I find it hard to find “proper” Italian food in the north west. And, by “proper”, I mean top quality ingredients, cooked simply to allow the natural flavours to shine through. Even in the good places, the menu seems to read more of Carnforth than Calabria. So it was with some surprise that I saw this little place scoring a 5 in the Good Food Guide. I was even more surprised to read the online menu and see hardly a nod towards the usual run-of-the-mill Anglo Italian trattoria stuff. It just had to go on the list to be visited.
And it is a tiny place – just 14 covers, although they are about to expand into the shop next door to take them up to 32. Piero runs the kitchen upstairs with a couple of helpers; his wife, Dawn, is a very welcoming front-of-house. Although she missed a trick in not offering an aperitif.

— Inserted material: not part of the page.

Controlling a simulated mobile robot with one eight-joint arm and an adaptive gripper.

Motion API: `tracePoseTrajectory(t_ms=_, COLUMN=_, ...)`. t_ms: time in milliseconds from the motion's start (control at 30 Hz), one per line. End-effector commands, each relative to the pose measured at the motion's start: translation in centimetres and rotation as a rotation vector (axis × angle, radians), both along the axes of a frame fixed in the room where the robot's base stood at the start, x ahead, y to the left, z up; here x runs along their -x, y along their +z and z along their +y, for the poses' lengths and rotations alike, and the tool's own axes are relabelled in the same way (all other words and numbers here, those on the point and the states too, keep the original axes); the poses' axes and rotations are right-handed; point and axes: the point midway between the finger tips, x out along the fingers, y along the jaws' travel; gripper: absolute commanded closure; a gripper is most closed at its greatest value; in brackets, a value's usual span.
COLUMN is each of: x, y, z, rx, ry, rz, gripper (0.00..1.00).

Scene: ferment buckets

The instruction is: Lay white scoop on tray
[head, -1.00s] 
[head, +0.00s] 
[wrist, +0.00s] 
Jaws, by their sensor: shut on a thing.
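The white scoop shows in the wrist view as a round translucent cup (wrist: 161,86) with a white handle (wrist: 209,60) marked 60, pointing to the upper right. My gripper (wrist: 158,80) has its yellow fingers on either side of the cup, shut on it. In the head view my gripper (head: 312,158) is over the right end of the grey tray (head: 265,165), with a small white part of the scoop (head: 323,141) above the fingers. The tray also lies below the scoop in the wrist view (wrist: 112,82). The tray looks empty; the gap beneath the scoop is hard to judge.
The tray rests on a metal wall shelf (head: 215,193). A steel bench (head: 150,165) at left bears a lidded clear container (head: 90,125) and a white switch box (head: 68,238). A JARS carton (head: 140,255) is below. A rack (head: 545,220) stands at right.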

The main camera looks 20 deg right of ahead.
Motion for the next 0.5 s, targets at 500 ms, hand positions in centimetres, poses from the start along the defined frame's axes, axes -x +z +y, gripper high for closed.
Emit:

The menu is a mix of Sicilian and Northern Italian dishes, with a few more generic items thrown in. Caponata is about as Sicilian as it gets and, although not the world’s greatest fan of fried aubergines, I ordered it. And was really glad I had. It was a lovely silky soft stew of aubergine, celery, pine nuts and olives – sweet and vinegary at the same time and served warm – not hot or cold - warm. The other starter was more of an assembly job – bowl of rocket, handful of crayfish tails, dressing of oil, lemon and garlic. A pleasant enough light beginning.
We then shared a plate of linguine with lemon sauce. Perfect “al dente” pasta. A clingy dressing that had a faint taste of lemon. Perhaps too faint in our view.
For mains, a beef dish which, in the Sicilian dialect, is “canni cunzata”. Very thin slices of beef rump, marinated in oil & garlic and then quickly char-grilled. It was served with some grilled tomatoes on the vine and was an absolute belter of a dish. The other plate was a simple sounding sausages and lentils. But here, two large and very meaty sausages, made on the premises, were spiced up with a decent chilli hit, before being sat on Umbrian lentils, cooked with carrot and celery. Excellent contrast in texture and flavour – but you still knew you were eating something very much still a rustic dish.
Sticking with the Sicilian theme, my partner ordered a cannolo for dessert. Rich with sweetened ricotta and orange peel which the menu notes is candied by Piero over a period of 12 days. I went for a chocolate semifreddo. This was another rich, delicious concoction, although there wasn’t really much of the “freddo” left.
At this point, Piero arrived for a brief chat with each table which is always a nice touch.
A couple of excellent espressos finished off a thoroughly enjoyable evening.